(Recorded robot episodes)
※

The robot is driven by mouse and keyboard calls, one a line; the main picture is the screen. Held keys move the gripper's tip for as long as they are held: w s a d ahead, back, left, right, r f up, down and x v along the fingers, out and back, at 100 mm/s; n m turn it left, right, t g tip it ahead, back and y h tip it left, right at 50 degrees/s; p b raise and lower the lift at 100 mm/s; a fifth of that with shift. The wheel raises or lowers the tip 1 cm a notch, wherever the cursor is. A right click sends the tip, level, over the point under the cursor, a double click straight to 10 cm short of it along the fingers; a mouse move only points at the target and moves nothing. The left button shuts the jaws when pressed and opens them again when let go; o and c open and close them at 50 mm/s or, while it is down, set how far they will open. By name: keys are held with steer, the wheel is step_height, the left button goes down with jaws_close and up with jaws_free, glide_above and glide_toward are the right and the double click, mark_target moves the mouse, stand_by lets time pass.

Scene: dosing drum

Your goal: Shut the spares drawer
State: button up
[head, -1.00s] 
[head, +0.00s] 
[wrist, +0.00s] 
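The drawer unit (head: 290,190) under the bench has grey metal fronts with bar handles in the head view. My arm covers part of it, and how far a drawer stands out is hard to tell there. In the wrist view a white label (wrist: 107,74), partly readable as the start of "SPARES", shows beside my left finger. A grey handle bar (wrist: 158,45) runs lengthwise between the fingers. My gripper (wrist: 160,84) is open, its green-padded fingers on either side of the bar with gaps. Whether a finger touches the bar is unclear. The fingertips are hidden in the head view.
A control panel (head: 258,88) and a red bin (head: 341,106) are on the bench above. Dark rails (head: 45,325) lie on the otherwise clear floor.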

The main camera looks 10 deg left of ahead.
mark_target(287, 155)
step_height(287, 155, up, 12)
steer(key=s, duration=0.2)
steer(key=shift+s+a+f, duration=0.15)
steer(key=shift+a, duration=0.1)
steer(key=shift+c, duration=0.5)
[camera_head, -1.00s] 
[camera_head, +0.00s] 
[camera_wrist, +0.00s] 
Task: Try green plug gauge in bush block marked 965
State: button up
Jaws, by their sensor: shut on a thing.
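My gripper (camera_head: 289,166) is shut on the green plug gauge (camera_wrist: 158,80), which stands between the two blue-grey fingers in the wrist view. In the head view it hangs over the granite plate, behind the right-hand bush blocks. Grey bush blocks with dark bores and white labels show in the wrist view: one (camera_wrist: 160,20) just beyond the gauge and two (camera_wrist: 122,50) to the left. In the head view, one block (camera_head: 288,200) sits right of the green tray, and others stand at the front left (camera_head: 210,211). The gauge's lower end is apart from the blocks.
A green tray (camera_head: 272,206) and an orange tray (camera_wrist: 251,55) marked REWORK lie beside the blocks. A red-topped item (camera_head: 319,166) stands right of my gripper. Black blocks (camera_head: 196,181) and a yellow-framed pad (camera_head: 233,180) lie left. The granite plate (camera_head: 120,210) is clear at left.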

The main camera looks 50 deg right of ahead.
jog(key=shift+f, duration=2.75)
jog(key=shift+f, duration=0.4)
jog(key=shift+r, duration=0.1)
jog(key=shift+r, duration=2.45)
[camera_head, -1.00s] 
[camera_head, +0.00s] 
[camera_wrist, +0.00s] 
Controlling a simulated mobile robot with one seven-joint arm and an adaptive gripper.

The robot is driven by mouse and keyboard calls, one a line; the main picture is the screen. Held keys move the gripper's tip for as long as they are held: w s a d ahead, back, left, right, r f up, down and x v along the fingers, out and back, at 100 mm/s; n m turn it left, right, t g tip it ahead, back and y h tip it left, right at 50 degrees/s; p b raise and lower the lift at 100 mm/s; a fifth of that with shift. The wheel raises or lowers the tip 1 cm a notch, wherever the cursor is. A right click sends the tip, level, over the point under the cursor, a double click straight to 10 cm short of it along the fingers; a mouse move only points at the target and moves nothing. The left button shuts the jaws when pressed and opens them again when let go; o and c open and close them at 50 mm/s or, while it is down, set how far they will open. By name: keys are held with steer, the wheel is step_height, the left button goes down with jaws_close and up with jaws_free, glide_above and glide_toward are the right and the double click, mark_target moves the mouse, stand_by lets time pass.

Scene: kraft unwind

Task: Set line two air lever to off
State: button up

※

▶ AIM OF THE TASK
Retype every entry word for word.

▶ TASK RESPONSE
The robot is driven by mouse and keyboard calls, one a line; the main picture is the screen. Held keys move the gripper's tip for as long as they are held: w s a d ahead, back, left, right, r f up, down and x v along the fingers, out and back, at 100 mm/s; n m turn it left, right, t g tip it ahead, back and y h tip it left, right at 50 degrees/s; p b raise and lower the lift at 100 mm/s; a fifth of that with shift. The wheel raises or lowers the tip 1 cm a notch, wherever the cursor is. A right click sends the tip, level, over the point under the cursor, a double click straight to 10 cm short of it along the fingers; a mouse move only points at the target and moves nothing. The left button shuts the jaws when pressed and opens them again when let go; o and c open and close them at 50 mm/s or, while it is down, set how far they will open. By name: keys are held with steer, the wheel is step_height, the left button goes down with jaws_close and up with jaws_free, glide_above and glide_toward are the right and the double click, mark_target moves the mouse, stand_by lets time pass.

Scene: dosing drum

Your goal: Shut the spares drawer
State: button up
[head, -1.00s] 
[head, +0.00s] 
[wrist, +0.00s] 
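The drawer unit (head: 290,190) under the bench has grey metal fronts with bar handles in the head view. My arm covers part of it, and how far a drawer stands out is hard to tell there. In the wrist view a white label (wrist: 107,74), partly readable as the start of "SPARES", shows beside my left finger. A grey handle bar (wrist: 158,45) runs lengthwise between the fingers. My gripper (wrist: 160,84) is open, its green-padded fingers on either side of the bar with gaps. Whether a finger touches the bar is unclear. The fingertips are hidden in the head view.
A control panel (head: 258,88) and a red bin (head: 341,106) are on the bench above. Dark rails (head: 45,325) lie on the otherwise clear floor.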

The main camera looks 10 deg left of ahead.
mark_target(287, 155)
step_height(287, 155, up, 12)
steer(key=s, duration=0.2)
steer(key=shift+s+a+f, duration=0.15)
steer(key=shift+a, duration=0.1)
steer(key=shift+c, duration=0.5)
[camera_head, -1.00s] 
[camera_head, +0.00s] 
[camera_wrist, +0.00s] 
Task: Try green plug gauge in bush block marked 965
State: button up
Jaws, by their sensor: shut on a thing.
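My gripper (camera_head: 289,166) is shut on the green plug gauge (camera_wrist: 158,80), which stands between the two blue-grey fingers in the wrist view. In the head view it hangs over the granite plate, behind the right-hand bush blocks. Grey bush blocks with dark bores and white labels show in the wrist view: one (camera_wrist: 160,20) just beyond the gauge and two (camera_wrist: 122,50) to the left. In the head view, one block (camera_head: 288,200) sits right of the green tray, and others stand at the front left (camera_head: 210,211). The gauge's lower end is apart from the blocks.
A green tray (camera_head: 272,206) and an orange tray (camera_wrist: 251,55) marked REWORK lie beside the blocks. A red-topped item (camera_head: 319,166) stands right of my gripper. Black blocks (camera_head: 196,181) and a yellow-framed pad (camera_head: 233,180) lie left. The granite plate (camera_head: 120,210) is clear at left.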

The main camera looks 50 deg right of ahead.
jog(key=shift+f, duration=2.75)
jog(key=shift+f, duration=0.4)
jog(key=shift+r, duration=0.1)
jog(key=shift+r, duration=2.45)
[camera_head, -1.00s] 
[camera_head, +0.00s] 
[camera_wrist, +0.00s] 
Controlling a simulated mobile robot with one seven-joint arm and an adaptive gripper.

The robot is driven by mouse and keyboard calls, one a line; the main picture is the screen. Held keys move the gripper's tip for as long as they are held: w s a d ahead, back, left, right, r f up, down and x v along the fingers, out and back, at 100 mm/s; n m turn it left, right, t g tip it ahead, back and y h tip it left, right at 50 degrees/s; p b raise and lower the lift at 100 mm/s; a fifth of that with shift. The wheel raises or lowers the tip 1 cm a notch, wherever the cursor is. A right click sends the tip, level, over the point under the cursor, a double click straight to 10 cm short of it along the fingers; a mouse move only points at the target and moves nothing. The left button shuts the jaws when pressed and opens them again when let go; o and c open and close them at 50 mm/s or, while it is down, set how far they will open. By name: keys are held with steer, the wheel is step_height, the left button goes down with jaws_close and up with jaws_free, glide_above and glide_toward are the right and the double click, mark_target moves the mouse, stand_by lets time pass.

Scene: kraft unwind

Task: Set line two air lever to off
State: button up

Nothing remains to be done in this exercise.